Wednesday, August 27, 2008

Something I wrote for Schmarya's contest.

My entry:

To go or not to go, that is the question. This will be my mother’s greatest performance – her opportunity to play the martyr extraordinnaire. She’ll be in rare form, “woe is me” to perfection, every little problem an insurmountable mountain. And if I show up – well, well, what a show it will be! But what kind of show?

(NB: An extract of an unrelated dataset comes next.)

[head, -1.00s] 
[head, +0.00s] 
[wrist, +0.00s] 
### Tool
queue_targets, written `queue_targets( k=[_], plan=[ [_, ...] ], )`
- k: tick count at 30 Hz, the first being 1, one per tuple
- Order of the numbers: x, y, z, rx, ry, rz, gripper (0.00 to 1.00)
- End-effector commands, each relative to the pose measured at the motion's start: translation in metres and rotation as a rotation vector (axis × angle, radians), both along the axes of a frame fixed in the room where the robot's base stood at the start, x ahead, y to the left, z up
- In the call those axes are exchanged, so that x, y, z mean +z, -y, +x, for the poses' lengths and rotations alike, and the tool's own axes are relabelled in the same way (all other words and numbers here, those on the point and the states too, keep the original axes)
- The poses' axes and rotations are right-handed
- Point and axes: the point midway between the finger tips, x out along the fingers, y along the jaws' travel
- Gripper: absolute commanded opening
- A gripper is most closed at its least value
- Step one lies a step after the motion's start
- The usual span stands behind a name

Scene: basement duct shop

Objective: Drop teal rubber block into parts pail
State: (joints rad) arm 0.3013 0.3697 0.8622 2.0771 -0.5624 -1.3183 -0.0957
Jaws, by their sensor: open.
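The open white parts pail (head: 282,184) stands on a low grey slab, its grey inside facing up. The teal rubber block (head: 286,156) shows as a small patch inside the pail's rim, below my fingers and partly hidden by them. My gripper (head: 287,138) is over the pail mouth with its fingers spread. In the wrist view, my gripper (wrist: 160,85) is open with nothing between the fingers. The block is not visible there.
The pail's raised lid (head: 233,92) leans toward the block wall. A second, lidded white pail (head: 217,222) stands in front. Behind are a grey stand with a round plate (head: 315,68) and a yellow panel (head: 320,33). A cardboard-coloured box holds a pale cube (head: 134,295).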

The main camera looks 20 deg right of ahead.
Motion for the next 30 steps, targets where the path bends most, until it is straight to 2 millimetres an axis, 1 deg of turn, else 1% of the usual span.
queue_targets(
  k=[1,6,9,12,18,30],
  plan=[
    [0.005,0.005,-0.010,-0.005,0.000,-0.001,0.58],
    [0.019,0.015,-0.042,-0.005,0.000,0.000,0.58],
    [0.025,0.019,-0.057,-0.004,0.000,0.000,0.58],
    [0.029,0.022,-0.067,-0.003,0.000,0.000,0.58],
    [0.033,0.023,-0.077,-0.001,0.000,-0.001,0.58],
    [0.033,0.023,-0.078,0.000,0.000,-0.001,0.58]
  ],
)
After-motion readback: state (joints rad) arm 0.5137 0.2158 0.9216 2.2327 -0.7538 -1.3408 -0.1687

Do I really want to go through that? Is it worth it to try and see my sister and her kids? My cousins, some of whom I used to be close to? Do I really want to look down at that dead lifeless face and wonder why he never tried to contact me on the sly? Nobody would have known. Even if it was just to yell and scream, at least he could have called me. Did he think he would do it “later” and ran out of time, not knowing he would die on the table – so much for a routine operation? Or had he made up his mind a long time ago that I was dead, cold and remote, nevermore to be seen on this side of the night?

Am I dead? Sometimes I think so. A ghost to them – a shadow that troubles the edges of their world, nothing more.

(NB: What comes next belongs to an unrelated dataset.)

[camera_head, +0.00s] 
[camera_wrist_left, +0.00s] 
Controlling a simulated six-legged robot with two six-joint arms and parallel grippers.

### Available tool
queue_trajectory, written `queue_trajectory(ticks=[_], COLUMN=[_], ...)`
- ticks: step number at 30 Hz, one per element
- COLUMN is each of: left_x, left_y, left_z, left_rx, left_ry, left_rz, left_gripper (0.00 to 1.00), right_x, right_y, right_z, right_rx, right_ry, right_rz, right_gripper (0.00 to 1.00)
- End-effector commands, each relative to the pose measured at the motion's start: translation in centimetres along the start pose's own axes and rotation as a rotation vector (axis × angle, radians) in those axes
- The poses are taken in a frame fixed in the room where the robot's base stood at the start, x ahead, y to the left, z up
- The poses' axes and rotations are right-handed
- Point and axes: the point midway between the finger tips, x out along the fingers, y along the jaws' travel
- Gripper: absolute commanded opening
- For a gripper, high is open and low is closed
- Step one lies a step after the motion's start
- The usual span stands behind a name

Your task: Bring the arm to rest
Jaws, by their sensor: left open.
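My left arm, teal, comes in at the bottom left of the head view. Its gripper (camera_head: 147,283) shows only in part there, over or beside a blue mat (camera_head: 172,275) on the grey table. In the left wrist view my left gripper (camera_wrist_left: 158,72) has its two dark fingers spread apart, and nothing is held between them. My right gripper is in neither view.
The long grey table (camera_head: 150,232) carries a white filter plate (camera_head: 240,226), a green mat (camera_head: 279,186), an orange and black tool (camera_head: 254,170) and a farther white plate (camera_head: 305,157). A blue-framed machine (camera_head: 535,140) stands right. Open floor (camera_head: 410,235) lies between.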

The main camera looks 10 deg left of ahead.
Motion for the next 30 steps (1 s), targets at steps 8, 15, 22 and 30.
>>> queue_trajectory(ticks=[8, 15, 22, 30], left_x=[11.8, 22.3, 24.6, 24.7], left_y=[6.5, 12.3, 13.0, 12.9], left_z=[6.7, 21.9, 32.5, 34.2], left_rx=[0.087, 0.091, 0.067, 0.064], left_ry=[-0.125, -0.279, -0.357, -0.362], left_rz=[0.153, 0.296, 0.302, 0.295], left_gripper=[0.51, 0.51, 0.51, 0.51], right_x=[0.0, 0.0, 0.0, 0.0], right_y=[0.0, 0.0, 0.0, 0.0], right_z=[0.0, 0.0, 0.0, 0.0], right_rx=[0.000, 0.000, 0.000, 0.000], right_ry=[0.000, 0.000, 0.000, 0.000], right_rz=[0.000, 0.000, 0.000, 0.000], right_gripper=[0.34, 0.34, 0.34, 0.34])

No, I don’t think I should go. There are no answers in that box. I don’t need a public spectacle in order to mourn – I can do that with my own candle and my own siddur. No tears, of course – those were shed long ago.

No, I will not go. Whether I am greeted with hate or with silence or with hypocritical congeniality will not matter, because the only one I need to hear speak or not speak is not there.